## Prompt
Without the images, write out all of the following entries exactly.

## Start Extracted data

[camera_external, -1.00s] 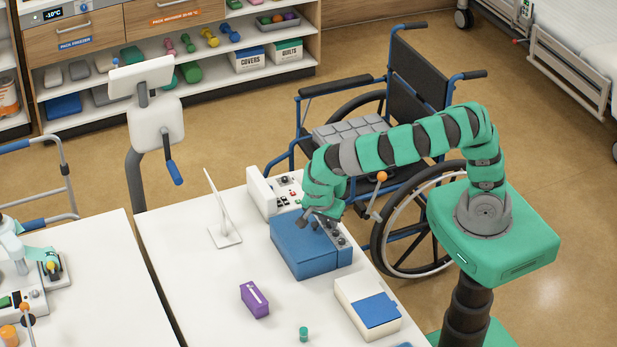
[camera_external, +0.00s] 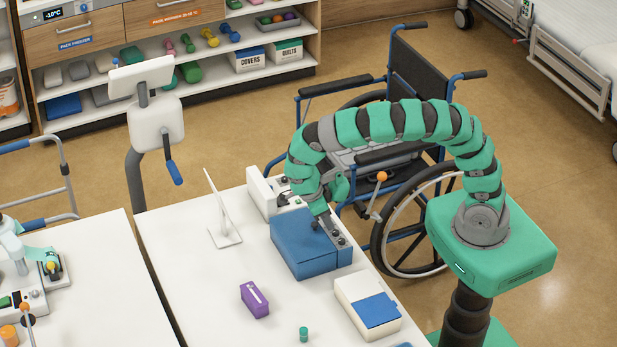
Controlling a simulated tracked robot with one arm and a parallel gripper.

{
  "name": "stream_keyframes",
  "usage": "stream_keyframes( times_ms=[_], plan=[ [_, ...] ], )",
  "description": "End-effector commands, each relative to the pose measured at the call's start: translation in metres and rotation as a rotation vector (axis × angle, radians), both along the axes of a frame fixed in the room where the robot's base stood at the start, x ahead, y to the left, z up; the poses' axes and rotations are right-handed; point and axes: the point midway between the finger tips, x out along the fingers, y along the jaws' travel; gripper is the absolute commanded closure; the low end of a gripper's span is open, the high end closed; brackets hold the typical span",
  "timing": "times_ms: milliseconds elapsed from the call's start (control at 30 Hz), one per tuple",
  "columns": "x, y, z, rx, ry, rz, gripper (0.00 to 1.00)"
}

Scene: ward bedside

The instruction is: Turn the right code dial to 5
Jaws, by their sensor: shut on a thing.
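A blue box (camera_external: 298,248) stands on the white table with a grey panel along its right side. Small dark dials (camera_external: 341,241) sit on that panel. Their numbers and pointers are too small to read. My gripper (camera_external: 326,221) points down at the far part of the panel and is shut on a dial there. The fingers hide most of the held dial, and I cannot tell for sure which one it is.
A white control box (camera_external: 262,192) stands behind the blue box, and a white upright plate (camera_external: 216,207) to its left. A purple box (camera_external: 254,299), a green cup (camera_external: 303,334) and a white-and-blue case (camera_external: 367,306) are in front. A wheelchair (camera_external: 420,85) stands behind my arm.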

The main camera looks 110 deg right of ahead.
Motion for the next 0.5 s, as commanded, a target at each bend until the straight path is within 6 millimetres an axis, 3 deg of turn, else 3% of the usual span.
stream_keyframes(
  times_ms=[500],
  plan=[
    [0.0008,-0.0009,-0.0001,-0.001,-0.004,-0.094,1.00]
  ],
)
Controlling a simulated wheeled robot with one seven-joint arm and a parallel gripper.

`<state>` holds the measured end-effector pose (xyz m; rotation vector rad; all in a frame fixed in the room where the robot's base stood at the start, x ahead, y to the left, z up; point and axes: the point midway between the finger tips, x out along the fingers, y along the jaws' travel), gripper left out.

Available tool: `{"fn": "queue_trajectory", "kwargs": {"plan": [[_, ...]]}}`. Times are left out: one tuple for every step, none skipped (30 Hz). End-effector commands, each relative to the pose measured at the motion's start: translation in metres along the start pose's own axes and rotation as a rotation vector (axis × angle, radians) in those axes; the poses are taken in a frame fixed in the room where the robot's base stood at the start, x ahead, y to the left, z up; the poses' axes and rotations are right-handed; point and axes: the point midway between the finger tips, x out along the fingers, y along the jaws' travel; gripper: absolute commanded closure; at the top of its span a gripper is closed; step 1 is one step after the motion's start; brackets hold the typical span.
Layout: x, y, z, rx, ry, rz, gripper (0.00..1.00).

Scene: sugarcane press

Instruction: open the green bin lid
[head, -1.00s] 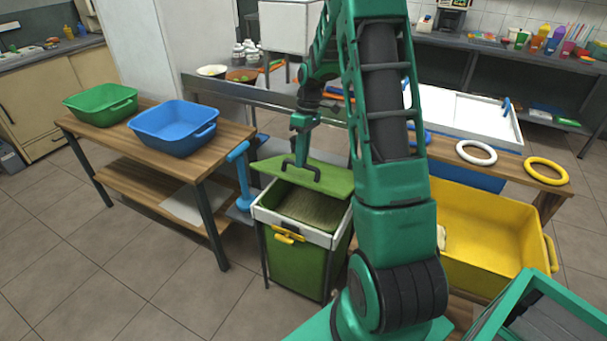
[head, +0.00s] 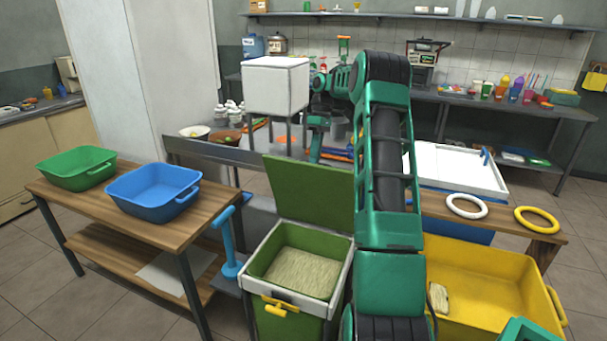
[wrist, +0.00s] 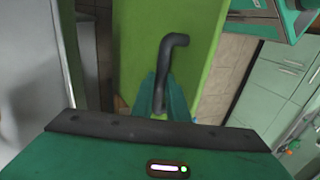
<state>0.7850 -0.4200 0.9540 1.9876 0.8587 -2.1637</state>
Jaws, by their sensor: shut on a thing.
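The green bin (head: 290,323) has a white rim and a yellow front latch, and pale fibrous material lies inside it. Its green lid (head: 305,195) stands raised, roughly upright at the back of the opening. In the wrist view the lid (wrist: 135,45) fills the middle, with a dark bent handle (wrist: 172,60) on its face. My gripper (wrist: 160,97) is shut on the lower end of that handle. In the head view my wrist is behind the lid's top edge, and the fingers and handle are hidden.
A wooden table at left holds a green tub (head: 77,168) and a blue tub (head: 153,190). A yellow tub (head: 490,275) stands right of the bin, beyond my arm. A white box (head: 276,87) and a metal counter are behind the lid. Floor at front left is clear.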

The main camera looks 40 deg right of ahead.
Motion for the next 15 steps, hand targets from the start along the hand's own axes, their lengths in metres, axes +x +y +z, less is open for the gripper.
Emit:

## End Extracted data

## Result of the task
[camera_external, -1.00s] 
[camera_external, +0.00s] 
Controlling a simulated tracked robot with one arm and a parallel gripper.

{
  "name": "stream_keyframes",
  "usage": "stream_keyframes( times_ms=[_], plan=[ [_, ...] ], )",
  "description": "End-effector commands, each relative to the pose measured at the call's start: translation in metres and rotation as a rotation vector (axis × angle, radians), both along the axes of a frame fixed in the room where the robot's base stood at the start, x ahead, y to the left, z up; the poses' axes and rotations are right-handed; point and axes: the point midway between the finger tips, x out along the fingers, y along the jaws' travel; gripper is the absolute commanded closure; the low end of a gripper's span is open, the high end closed; brackets hold the typical span",
  "timing": "times_ms: milliseconds elapsed from the call's start (control at 30 Hz), one per tuple",
  "columns": "x, y, z, rx, ry, rz, gripper (0.00 to 1.00)"
}

Scene: ward bedside

The instruction is: Turn the right code dial to 5
Jaws, by their sensor: shut on a thing.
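A blue box (camera_external: 298,248) stands on the white table with a grey panel along its right side. Small dark dials (camera_external: 341,241) sit on that panel. Their numbers and pointers are too small to read. My gripper (camera_external: 326,221) points down at the far part of the panel and is shut on a dial there. The fingers hide most of the held dial, and I cannot tell for sure which one it is.
A white control box (camera_external: 262,192) stands behind the blue box, and a white upright plate (camera_external: 216,207) to its left. A purple box (camera_external: 254,299), a green cup (camera_external: 303,334) and a white-and-blue case (camera_external: 367,306) are in front. A wheelchair (camera_external: 420,85) stands behind my arm.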

The main camera looks 110 deg right of ahead.
Motion for the next 0.5 s, as commanded, a target at each bend until the straight path is within 6 millimetres an axis, 3 deg of turn, else 3% of the usual span.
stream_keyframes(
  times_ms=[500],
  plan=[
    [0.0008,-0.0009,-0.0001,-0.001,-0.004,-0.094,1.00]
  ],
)
Controlling a simulated wheeled robot with one seven-joint arm and a parallel gripper.

`<state>` holds the measured end-effector pose (xyz m; rotation vector rad; all in a frame fixed in the room where the robot's base stood at the start, x ahead, y to the left, z up; point and axes: the point midway between the finger tips, x out along the fingers, y along the jaws' travel), gripper left out.

Available tool: `{"fn": "queue_trajectory", "kwargs": {"plan": [[_, ...]]}}`. Times are left out: one tuple for every step, none skipped (30 Hz). End-effector commands, each relative to the pose measured at the motion's start: translation in metres along the start pose's own axes and rotation as a rotation vector (axis × angle, radians) in those axes; the poses are taken in a frame fixed in the room where the robot's base stood at the start, x ahead, y to the left, z up; the poses' axes and rotations are right-handed; point and axes: the point midway between the finger tips, x out along the fingers, y along the jaws' travel; gripper: absolute commanded closure; at the top of its span a gripper is closed; step 1 is one step after the motion's start; brackets hold the typical span.
Layout: x, y, z, rx, ry, rz, gripper (0.00..1.00).

Scene: sugarcane press

Instruction: open the green bin lid
[head, -1.00s] 
[head, +0.00s] 
[wrist, +0.00s] 
<state>0.7850 -0.4200 0.9540 1.9876 0.8587 -2.1637</state>
Jaws, by their sensor: shut on a thing.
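The green bin (head: 290,323) has a white rim and a yellow front latch, and pale fibrous material lies inside it. Its green lid (head: 305,195) stands raised, roughly upright at the back of the opening. In the wrist view the lid (wrist: 135,45) fills the middle, with a dark bent handle (wrist: 172,60) on its face. My gripper (wrist: 160,97) is shut on the lower end of that handle. In the head view my wrist is behind the lid's top edge, and the fingers and handle are hidden.
A wooden table at left holds a green tub (head: 77,168) and a blue tub (head: 153,190). A yellow tub (head: 490,275) stands right of the bin, beyond my arm. A white box (head: 276,87) and a metal counter are behind the lid. Floor at front left is clear.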

The main camera looks 40 deg right of ahead.
Motion for the next 15 steps, hand targets from the start along the hand's own axes, their lengths in metres, axes +x +y +z, less is open for the gripper.
Emit:

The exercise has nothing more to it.